Stated exercise: Return the listing below unchanged, minus its pictures.

+--

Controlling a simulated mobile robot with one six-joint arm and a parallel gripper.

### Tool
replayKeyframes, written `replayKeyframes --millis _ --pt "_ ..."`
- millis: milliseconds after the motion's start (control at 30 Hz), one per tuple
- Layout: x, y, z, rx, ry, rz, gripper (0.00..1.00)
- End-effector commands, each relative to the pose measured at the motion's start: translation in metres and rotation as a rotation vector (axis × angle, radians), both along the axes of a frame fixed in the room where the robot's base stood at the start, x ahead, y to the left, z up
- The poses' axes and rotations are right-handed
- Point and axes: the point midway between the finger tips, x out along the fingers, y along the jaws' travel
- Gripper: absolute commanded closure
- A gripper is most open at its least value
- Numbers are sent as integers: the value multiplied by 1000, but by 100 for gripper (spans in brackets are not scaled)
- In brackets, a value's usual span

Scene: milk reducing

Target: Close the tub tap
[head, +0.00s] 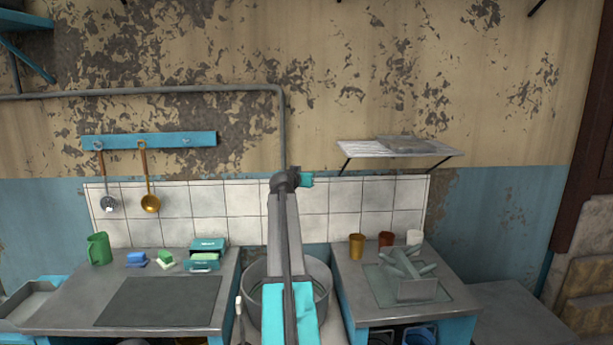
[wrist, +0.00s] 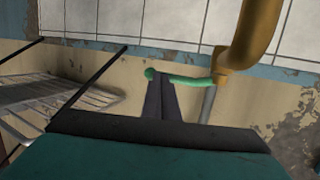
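In the wrist view, the tub tap is a brass pipe (wrist: 247,45) at the upper right. Its green lever handle (wrist: 190,82) reaches left from the brass and ends in a round knob (wrist: 150,74). My gripper (wrist: 160,80) has its dark fingers close together, and the tips overlap the lever near the knob. I cannot tell whether they touch or hold it. In the head view, the metal tub (head: 255,300) stands between the two counters, partly hidden by my arm. My arm also hides the tap there.
The left counter (head: 75,300) holds a green mug (head: 98,248) and sponges. The right counter (head: 352,290) holds cups and a block with green pieces (head: 410,285). A wall pipe (head: 283,135) runs down behind my arm. A wire shelf (head: 360,148) sits to the right.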

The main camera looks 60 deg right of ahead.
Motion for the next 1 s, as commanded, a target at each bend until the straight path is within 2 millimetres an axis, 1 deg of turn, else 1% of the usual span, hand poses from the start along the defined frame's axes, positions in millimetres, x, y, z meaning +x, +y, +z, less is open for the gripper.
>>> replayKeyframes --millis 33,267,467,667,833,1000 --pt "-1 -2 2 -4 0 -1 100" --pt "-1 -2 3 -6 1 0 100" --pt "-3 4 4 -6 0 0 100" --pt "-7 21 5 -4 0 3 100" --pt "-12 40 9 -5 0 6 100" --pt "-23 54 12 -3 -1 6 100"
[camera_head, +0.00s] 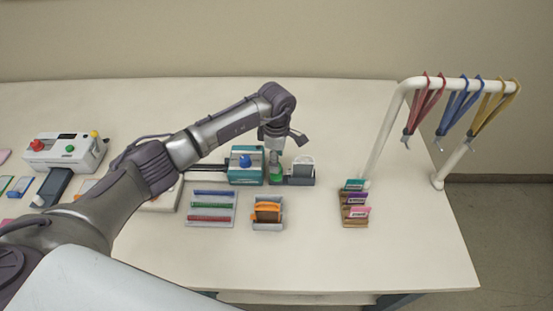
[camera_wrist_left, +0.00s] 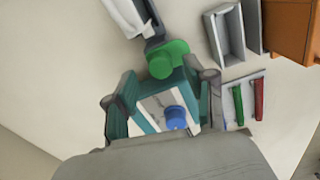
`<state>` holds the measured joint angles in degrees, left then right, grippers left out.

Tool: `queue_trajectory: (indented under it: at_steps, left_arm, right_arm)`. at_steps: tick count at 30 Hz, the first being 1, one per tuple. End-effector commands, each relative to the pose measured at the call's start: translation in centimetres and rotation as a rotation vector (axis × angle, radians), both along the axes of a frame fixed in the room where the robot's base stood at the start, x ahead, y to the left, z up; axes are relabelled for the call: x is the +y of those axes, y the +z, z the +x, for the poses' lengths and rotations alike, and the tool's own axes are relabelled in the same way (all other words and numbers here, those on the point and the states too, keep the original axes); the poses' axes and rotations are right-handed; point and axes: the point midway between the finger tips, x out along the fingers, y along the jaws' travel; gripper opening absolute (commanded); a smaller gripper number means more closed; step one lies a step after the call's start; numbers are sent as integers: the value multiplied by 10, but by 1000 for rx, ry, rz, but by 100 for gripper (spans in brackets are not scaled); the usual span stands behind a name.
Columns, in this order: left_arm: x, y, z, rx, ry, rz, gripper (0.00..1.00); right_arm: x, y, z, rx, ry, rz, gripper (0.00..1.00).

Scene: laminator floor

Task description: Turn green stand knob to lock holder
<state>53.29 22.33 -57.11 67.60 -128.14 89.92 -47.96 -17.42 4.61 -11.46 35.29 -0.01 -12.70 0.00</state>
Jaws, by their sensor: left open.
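The green stand knob (camera_head: 276,178) is at the right end of the teal device (camera_head: 246,172), beside the grey holder (camera_head: 301,179) with a pale card-like piece (camera_head: 303,163). My left gripper (camera_head: 275,155) points down just above the knob and partly hides it. In the left wrist view the green knob (camera_wrist_left: 160,66) lies between and just beyond the open fingers (camera_wrist_left: 162,88). I cannot tell whether they touch it. The teal device's blue knob (camera_wrist_left: 175,117) shows nearer the palm. My right gripper is not in view.
A rack (camera_head: 455,84) with red, blue and yellow lanyards stands at the right. A tray of coloured strips (camera_head: 211,218), a grey bin with orange pieces (camera_head: 267,226) and a card stand (camera_head: 355,223) are in front. A white machine (camera_head: 65,151) is at the left.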

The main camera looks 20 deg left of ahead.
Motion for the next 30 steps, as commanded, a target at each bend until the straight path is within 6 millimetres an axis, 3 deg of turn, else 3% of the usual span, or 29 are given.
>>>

+--

Written response:
Controlling a simulated mobile robot with one six-joint arm and a parallel gripper.

### Tool
replayKeyframes, written `replayKeyframes --millis _ --pt "_ ..."`
- millis: milliseconds after the motion's start (control at 30 Hz), one per tuple
- Layout: x, y, z, rx, ry, rz, gripper (0.00..1.00)
- End-effector commands, each relative to the pose measured at the motion's start: translation in metres and rotation as a rotation vector (axis × angle, radians), both along the axes of a frame fixed in the room where the robot's base stood at the start, x ahead, y to the left, z up
- The poses' axes and rotations are right-handed
- Point and axes: the point midway between the finger tips, x out along the fingers, y along the jaws' travel
- Gripper: absolute commanded closure
- A gripper is most open at its least value
- Numbers are sent as integers: the value multiplied by 1000, but by 100 for gripper (spans in brackets are not scaled)
- In brackets, a value's usual span

Scene: milk reducing

Target: Close the tub tap
[head, +0.00s] 
[wrist, +0.00s] 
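In the wrist view, the tub tap is a brass pipe (wrist: 247,45) at the upper right. Its green lever handle (wrist: 190,82) reaches left from the brass and ends in a round knob (wrist: 150,74). My gripper (wrist: 160,80) has its dark fingers close together, and the tips overlap the lever near the knob. I cannot tell whether they touch or hold it. In the head view, the metal tub (head: 255,300) stands between the two counters, partly hidden by my arm. My arm also hides the tap there.
The left counter (head: 75,300) holds a green mug (head: 98,248) and sponges. The right counter (head: 352,290) holds cups and a block with green pieces (head: 410,285). A wall pipe (head: 283,135) runs down behind my arm. A wire shelf (head: 360,148) sits to the right.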

The main camera looks 60 deg right of ahead.
Motion for the next 1 s, as commanded, a target at each bend until the straight path is within 2 millimetres an axis, 1 deg of turn, else 1% of the usual span, hand poses from the start along the defined frame's axes, positions in millimetres, x, y, z meaning +x, +y, +z, less is open for the gripper.
>>> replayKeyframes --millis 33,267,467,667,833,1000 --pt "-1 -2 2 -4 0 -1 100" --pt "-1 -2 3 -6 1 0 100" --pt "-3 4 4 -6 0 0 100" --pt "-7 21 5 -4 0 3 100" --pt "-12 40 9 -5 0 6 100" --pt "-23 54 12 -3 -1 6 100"
[camera_head, +0.00s] 
[camera_wrist_left, +0.00s] 
`<state>` holds the measured joint angles in degrees, left then right, grippers left out.

Tool: `queue_trajectory: (indented under it: at_steps, left_arm, right_arm)`. at_steps: tick count at 30 Hz, the first being 1, one per tuple. End-effector commands, each relative to the pose measured at the call's start: translation in centimetres and rotation as a rotation vector (axis × angle, radians), both along the axes of a frame fixed in the room where the robot's base stood at the start, x ahead, y to the left, z up; axes are relabelled for the call: x is the +y of those axes, y the +z, z the +x, for the poses' lengths and rotations alike, and the tool's own axes are relabelled in the same way (all other words and numbers here, those on the point and the states too, keep the original axes); the poses' axes and rotations are right-handed; point and axes: the point midway between the finger tips, x out along the fingers, y along the jaws' travel; gripper opening absolute (commanded); a smaller gripper number means more closed; step one lies a step after the call's start; numbers are sent as integers: the value multiplied by 10, but by 1000 for rx, ry, rz, but by 100 for gripper (spans in brackets are not scaled); the usual span stands behind a name.
Columns, in this order: left_arm: x, y, z, rx, ry, rz, gripper (0.00..1.00); right_arm: x, y, z, rx, ry, rz, gripper (0.00..1.00).

Scene: laminator floor

Task description: Turn green stand knob to lock holder
<state>53.29 22.33 -57.11 67.60 -128.14 89.92 -47.96 -17.42 4.61 -11.46 35.29 -0.01 -12.70 0.00</state>
Jaws, by their sensor: left open.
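The green stand knob (camera_head: 276,178) is at the right end of the teal device (camera_head: 246,172), beside the grey holder (camera_head: 301,179) with a pale card-like piece (camera_head: 303,163). My left gripper (camera_head: 275,155) points down just above the knob and partly hides it. In the left wrist view the green knob (camera_wrist_left: 160,66) lies between and just beyond the open fingers (camera_wrist_left: 162,88). I cannot tell whether they touch it. The teal device's blue knob (camera_wrist_left: 175,117) shows nearer the palm. My right gripper is not in view.
A rack (camera_head: 455,84) with red, blue and yellow lanyards stands at the right. A tray of coloured strips (camera_head: 211,218), a grey bin with orange pieces (camera_head: 267,226) and a card stand (camera_head: 355,223) are in front. A white machine (camera_head: 65,151) is at the left.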

The main camera looks 20 deg left of ahead.
Motion for the next 30 steps, as commanded, a target at each bend until the straight path is within 6 millimetres an axis, 3 deg of turn, else 3% of the usual span, or 29 are given.
>>>

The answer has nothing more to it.